(Items from a dataset)
▼▼▼
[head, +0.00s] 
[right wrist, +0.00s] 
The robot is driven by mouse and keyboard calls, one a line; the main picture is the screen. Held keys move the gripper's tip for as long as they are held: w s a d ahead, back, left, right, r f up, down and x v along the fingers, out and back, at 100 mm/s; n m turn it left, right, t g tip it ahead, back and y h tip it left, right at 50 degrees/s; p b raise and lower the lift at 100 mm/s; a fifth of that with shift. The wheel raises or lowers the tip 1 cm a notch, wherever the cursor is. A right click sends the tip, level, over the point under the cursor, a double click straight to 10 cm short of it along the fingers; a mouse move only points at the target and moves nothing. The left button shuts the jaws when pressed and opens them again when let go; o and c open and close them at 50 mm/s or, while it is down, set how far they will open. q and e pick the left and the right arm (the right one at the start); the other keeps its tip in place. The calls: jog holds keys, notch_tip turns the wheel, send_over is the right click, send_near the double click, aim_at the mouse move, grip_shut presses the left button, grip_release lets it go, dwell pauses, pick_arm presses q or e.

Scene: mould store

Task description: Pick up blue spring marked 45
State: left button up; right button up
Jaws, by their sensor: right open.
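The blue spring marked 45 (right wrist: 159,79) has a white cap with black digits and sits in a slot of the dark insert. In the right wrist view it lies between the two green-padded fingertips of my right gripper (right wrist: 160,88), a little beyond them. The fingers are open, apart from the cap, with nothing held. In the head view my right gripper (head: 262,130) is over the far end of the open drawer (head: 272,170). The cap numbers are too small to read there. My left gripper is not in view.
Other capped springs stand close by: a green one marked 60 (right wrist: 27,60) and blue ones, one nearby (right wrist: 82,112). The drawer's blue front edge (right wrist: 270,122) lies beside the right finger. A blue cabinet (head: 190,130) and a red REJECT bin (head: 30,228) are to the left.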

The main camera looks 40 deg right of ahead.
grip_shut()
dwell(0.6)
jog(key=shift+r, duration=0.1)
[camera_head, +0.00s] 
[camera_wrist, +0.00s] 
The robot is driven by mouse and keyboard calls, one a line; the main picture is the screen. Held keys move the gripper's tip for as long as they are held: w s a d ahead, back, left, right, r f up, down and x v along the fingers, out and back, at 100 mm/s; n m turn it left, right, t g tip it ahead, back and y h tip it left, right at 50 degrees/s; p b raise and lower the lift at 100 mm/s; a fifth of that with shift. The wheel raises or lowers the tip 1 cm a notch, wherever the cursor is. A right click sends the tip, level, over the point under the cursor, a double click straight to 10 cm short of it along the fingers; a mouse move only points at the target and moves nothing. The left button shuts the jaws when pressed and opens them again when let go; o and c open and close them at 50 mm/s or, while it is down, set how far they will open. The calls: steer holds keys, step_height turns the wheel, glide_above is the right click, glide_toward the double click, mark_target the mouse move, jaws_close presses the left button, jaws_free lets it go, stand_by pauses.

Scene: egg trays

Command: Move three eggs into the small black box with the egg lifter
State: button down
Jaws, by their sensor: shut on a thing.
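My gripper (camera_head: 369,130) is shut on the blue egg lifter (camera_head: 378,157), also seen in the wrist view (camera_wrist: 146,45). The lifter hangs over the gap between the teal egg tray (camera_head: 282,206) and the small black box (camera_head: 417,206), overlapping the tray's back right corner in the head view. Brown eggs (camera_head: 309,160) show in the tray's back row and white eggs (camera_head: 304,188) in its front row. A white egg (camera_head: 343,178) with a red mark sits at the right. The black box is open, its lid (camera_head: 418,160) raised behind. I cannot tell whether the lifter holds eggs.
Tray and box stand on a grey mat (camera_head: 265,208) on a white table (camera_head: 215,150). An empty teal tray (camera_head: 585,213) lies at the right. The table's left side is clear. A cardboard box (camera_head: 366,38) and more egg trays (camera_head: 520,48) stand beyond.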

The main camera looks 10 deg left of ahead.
▲▲▲
Exercise requirements: Print out every entry, keeping each one exact.

Exercise solution:
[head, +0.00s] 
[right wrist, +0.00s] 
The robot is driven by mouse and keyboard calls, one a line; the main picture is the screen. Held keys move the gripper's tip for as long as they are held: w s a d ahead, back, left, right, r f up, down and x v along the fingers, out and back, at 100 mm/s; n m turn it left, right, t g tip it ahead, back and y h tip it left, right at 50 degrees/s; p b raise and lower the lift at 100 mm/s; a fifth of that with shift. The wheel raises or lowers the tip 1 cm a notch, wherever the cursor is. A right click sends the tip, level, over the point under the cursor, a double click straight to 10 cm short of it along the fingers; a mouse move only points at the target and moves nothing. The left button shuts the jaws when pressed and opens them again when let go; o and c open and close them at 50 mm/s or, while it is down, set how far they will open. q and e pick the left and the right arm (the right one at the start); the other keeps its tip in place. The calls: jog holds keys, notch_tip turns the wheel, send_over is the right click, send_near the double click, aim_at the mouse move, grip_shut presses the left button, grip_release lets it go, dwell pauses, pick_arm presses q or e.

Scene: mould store

Task description: Pick up blue spring marked 45
State: left button up; right button up
Jaws, by their sensor: right open.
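The blue spring marked 45 (right wrist: 159,79) has a white cap with black digits and sits in a slot of the dark insert. In the right wrist view it lies between the two green-padded fingertips of my right gripper (right wrist: 160,88), a little beyond them. The fingers are open, apart from the cap, with nothing held. In the head view my right gripper (head: 262,130) is over the far end of the open drawer (head: 272,170). The cap numbers are too small to read there. My left gripper is not in view.
Other capped springs stand close by: a green one marked 60 (right wrist: 27,60) and blue ones, one nearby (right wrist: 82,112). The drawer's blue front edge (right wrist: 270,122) lies beside the right finger. A blue cabinet (head: 190,130) and a red REJECT bin (head: 30,228) are to the left.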

The main camera looks 40 deg right of ahead.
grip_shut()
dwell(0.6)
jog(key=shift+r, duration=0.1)
[camera_head, +0.00s] 
[camera_wrist, +0.00s] 
The robot is driven by mouse and keyboard calls, one a line; the main picture is the screen. Held keys move the gripper's tip for as long as they are held: w s a d ahead, back, left, right, r f up, down and x v along the fingers, out and back, at 100 mm/s; n m turn it left, right, t g tip it ahead, back and y h tip it left, right at 50 degrees/s; p b raise and lower the lift at 100 mm/s; a fifth of that with shift. The wheel raises or lowers the tip 1 cm a notch, wherever the cursor is. A right click sends the tip, level, over the point under the cursor, a double click straight to 10 cm short of it along the fingers; a mouse move only points at the target and moves nothing. The left button shuts the jaws when pressed and opens them again when let go; o and c open and close them at 50 mm/s or, while it is down, set how far they will open. The calls: steer holds keys, step_height turns the wheel, glide_above is the right click, glide_toward the double click, mark_target the mouse move, jaws_close presses the left button, jaws_free lets it go, stand_by pauses.

Scene: egg trays

Command: Move three eggs into the small black box with the egg lifter
State: button down
Jaws, by their sensor: shut on a thing.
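My gripper (camera_head: 369,130) is shut on the blue egg lifter (camera_head: 378,157), also seen in the wrist view (camera_wrist: 146,45). The lifter hangs over the gap between the teal egg tray (camera_head: 282,206) and the small black box (camera_head: 417,206), overlapping the tray's back right corner in the head view. Brown eggs (camera_head: 309,160) show in the tray's back row and white eggs (camera_head: 304,188) in its front row. A white egg (camera_head: 343,178) with a red mark sits at the right. The black box is open, its lid (camera_head: 418,160) raised behind. I cannot tell whether the lifter holds eggs.
Tray and box stand on a grey mat (camera_head: 265,208) on a white table (camera_head: 215,150). An empty teal tray (camera_head: 585,213) lies at the right. The table's left side is clear. A cardboard box (camera_head: 366,38) and more egg trays (camera_head: 520,48) stand beyond.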

The main camera looks 10 deg left of ahead.

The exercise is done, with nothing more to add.